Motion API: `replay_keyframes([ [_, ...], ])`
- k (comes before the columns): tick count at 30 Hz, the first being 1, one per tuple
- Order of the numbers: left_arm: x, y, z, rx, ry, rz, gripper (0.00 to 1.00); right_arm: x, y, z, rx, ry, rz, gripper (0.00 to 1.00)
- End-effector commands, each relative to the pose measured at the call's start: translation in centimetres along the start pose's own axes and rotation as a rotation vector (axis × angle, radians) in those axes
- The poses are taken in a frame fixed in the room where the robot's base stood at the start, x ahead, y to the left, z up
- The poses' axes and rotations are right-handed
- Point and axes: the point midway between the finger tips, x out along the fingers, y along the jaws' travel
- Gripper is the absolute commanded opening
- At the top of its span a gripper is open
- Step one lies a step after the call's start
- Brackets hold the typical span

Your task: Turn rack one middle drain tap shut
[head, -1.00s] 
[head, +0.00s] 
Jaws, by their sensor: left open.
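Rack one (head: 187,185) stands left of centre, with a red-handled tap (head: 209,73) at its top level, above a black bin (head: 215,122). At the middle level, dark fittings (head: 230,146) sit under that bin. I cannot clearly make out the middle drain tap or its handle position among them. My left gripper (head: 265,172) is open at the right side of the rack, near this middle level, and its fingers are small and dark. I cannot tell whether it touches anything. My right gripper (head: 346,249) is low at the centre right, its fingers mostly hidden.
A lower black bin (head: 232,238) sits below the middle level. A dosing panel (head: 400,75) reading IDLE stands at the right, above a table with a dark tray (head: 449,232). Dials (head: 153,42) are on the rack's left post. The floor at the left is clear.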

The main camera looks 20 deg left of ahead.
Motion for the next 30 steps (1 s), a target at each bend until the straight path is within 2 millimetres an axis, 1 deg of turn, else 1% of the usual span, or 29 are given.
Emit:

==*==

# [Requirement]
Lines that hold the word "call" are the ones to return, every one of them.

# [Full answer]
- End-effector commands, each relative to the pose measured at the call's start: translation in centimetres along the start pose's own axes and rotation as a rotation vector (axis × angle, radians) in those axes
- Step one lies a step after the call's start

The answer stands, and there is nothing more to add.